Fort Bragg's 16th Military Police Brigade changes leadership
By RACHAEL RILEY | The Fayetteville Observer, N.C. | Published: July 13, 2019
FORT BRAGG, N.C. (Tribune News Service) — A new command team for the 16th Military Police Brigade was welcomed Friday at Fort Bragg, as leaders reflected on executed missions during the past two years under the outgoing leaders.
Col. Larry Dewey Jr. and Command Sgt. Maj. Mark Hennessey handed off the brigade's responsibilities to Col. Jon Myers and Command Sgt. Maj. Veronica Knapp at the command change and change of responsibility ceremony.
The 16th Military Police Brigade oversees battalions at five installations across the eastern U.S., provides law enforcement and force protection to those installations and has soldiers deploying to more locations than any other within the 18th Airborne Corps, said Maj. Gen.
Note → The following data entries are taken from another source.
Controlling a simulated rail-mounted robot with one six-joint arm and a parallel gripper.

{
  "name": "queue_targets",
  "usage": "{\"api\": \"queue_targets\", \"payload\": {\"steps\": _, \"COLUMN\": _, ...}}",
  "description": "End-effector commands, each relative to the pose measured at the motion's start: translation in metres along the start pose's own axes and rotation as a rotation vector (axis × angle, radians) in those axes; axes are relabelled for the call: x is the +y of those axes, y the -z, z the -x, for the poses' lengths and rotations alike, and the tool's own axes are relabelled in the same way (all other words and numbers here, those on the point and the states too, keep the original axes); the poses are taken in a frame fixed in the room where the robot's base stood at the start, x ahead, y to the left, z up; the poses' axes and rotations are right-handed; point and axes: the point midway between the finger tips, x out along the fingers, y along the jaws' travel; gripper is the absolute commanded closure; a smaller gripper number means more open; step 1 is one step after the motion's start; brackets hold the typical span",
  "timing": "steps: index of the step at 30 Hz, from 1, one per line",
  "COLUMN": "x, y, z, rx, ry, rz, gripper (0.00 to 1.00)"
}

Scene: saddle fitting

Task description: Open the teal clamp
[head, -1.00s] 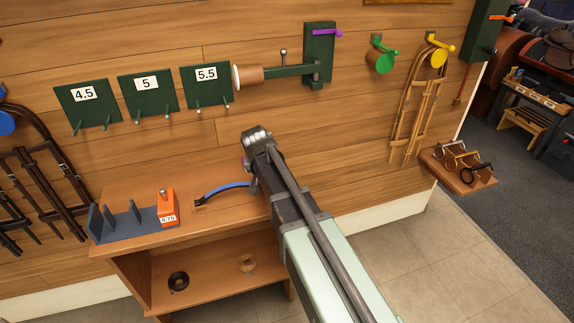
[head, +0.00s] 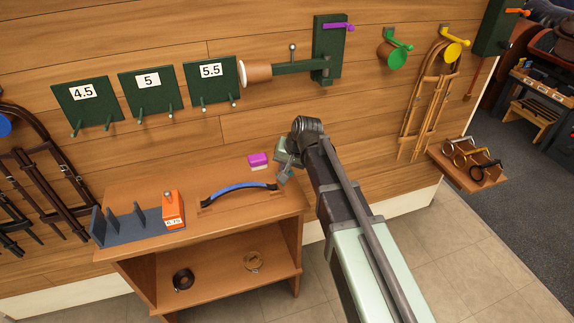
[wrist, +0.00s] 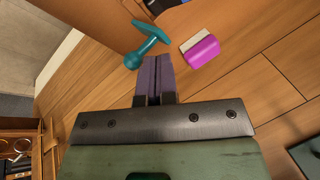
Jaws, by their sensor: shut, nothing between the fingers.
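The teal clamp (wrist: 150,42) shows in the wrist view as a teal lever with a round knob at its near end and a wider crosspiece at its far end. My gripper (wrist: 153,62) is shut and empty, with its purple-grey fingers together. The fingertips lie just below the lever in that picture; I cannot tell whether they touch it. In the head view my gripper (head: 286,172) is over the right end of the wooden bench (head: 150,192). I cannot make out the teal clamp there; my arm may hide it.
A magenta brush (wrist: 202,51) lies close to the right of the fingers; it also shows in the head view (head: 258,160). A blue-handled strap (head: 240,187) and an orange block (head: 172,210) are on the bench. A green wall arm (head: 300,67) stands above.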

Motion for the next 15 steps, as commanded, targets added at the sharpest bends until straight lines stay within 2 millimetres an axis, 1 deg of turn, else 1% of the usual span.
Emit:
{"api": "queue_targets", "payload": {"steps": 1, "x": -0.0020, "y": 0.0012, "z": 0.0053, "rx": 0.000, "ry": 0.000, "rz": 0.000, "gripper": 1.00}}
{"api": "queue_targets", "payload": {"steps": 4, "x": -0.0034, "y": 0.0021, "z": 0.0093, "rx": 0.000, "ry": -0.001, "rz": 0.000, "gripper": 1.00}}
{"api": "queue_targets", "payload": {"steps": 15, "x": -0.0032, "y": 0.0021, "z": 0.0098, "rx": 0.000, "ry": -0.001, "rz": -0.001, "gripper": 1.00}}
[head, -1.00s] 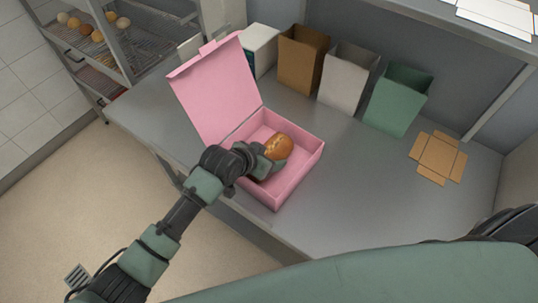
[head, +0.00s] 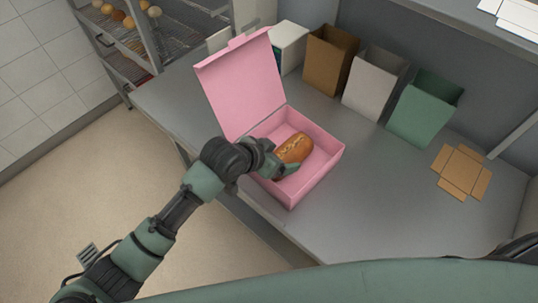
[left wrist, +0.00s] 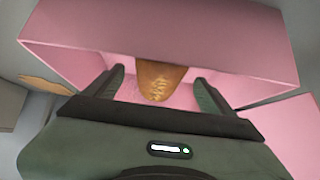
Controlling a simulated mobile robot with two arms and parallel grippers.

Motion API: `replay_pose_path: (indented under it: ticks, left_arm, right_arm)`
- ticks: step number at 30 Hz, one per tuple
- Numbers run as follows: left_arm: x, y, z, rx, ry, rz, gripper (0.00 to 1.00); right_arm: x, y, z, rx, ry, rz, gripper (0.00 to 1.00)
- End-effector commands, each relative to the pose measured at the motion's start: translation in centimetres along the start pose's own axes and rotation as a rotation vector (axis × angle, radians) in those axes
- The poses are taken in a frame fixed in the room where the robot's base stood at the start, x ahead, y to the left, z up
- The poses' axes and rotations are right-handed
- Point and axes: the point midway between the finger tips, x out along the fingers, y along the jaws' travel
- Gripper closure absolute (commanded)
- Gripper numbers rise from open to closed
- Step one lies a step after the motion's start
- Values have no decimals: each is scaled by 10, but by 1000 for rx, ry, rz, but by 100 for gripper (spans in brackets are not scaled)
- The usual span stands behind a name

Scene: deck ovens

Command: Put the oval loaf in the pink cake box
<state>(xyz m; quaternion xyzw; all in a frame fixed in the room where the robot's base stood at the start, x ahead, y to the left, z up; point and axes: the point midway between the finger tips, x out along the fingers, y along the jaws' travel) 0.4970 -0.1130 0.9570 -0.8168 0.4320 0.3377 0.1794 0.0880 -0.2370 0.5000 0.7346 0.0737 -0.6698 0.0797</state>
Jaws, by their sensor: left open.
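The oval loaf (head: 294,148), golden brown with pale score marks, is inside the open pink cake box (head: 322,167). The box's lid stands up at its back left. My left gripper (head: 282,167) reaches into the box over its near left side, at the loaf's near end. In the left wrist view the gripper (left wrist: 160,84) is open, with one finger on each side of the loaf (left wrist: 157,79) and gaps between. The loaf's underside is hidden. My right gripper is out of view.
Brown (head: 328,60), white (head: 373,82) and green (head: 424,108) open containers stand along the back of the grey counter (head: 400,190). A flat cardboard piece (head: 461,171) lies at the right. A rack (head: 125,35) with rolls stands at the back left.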

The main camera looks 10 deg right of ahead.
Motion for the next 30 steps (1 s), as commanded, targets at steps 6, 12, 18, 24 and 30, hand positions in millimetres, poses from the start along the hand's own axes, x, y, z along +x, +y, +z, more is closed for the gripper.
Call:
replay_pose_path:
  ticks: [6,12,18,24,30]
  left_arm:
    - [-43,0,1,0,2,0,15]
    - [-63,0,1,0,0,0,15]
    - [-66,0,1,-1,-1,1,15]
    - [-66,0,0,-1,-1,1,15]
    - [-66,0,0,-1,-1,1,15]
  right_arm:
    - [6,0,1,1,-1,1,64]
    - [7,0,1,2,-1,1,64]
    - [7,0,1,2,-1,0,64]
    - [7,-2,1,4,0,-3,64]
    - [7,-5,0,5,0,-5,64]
Brian McKiernan, deputy commanding general of the 18th Airborne Corps, who oversaw Friday's ceremony.
Under the leadership of Dewey and Hennessey was the integration of the 83rd Civil Affairs Battalion — the Army's only general purpose, civil affairs battalion, McKiernan said.
Dewey said the mission of the civil affairs team is to support geographic combatant commanders across the globe engaged in theater campaign plans within the Pacific, European, African, U.S. Central and U.S. Southern commands.
McKiernan thanked Dewey for balancing the brigade's leadership responsibilities with those of the directorate of emergency services at the "Army's largest installation:" Fort Bragg.
The director of emergency services role oversees all of Fort Bragg's access control points.
In March, a Jordanian foreign national was detained at Fort Bragg's All American gate, as civilian gate guards denied the man's access to the installation because of lack of proper identification.
Dewey said during the past two years, the brigade has engaged in a wide range of deployments and recovery efforts, starting with the 385th Military Police Battalion global response and recovery in September 2017 following Hurricane Irma.
In October 2018, the brigade headquarters deployed in support of the southwest border mission to supervise hardening ports of entry though the U.S. and Mexico border.
"It has been a very eventful 24 months to say the least," Dewey said.
McKiernan also thanked Hennessey for his "high standards," the standards he demands of soldiers, the way he trains soldiers and his counsel on law enforcement and force projection operations.
Hennessey thanked commanding officers, the installation's senior leaders and battalion staff and corps' staff for ensuring soldiers and units "have what they need" for missions.
"The brigade is only great because of each individual soldier," he said. "They have, do and will continue to maintain the brigade's reputation and the legacy the brigade has."
McKiernan welcomed back Myers, whose previous five assignments at Fort Bragg have include the 18th Airborne Corps as a future operations planner in 2011; and deputy brigade commander of the 16th Military Police Brigade in 2013.
Myers joined the Army in 1991, and his most recent assignment was with the U.S. Naval War College, where instructed courses in security strategies as part of the National Security Affairs Department.
Myers said he and Knapp will continue to uphold the standards of the brigade and maintain its relationships with the Army Criminal Investigation Division and local law enforcement agencies.
Knapp's biography in Friday's program states she also has previously served at Fort Bragg.
Joining the Army in 2000, her latest assignment was with the 40th Military Police Battalion, a detention battalion at Fort Leavenworth, Kansas.
"I'm ready to take on this challenge alongside the very best the Army has to offer — the soldiers of the 16th (Military Police) Brigade," she said. "I'm fully committed and ready to serve and protect."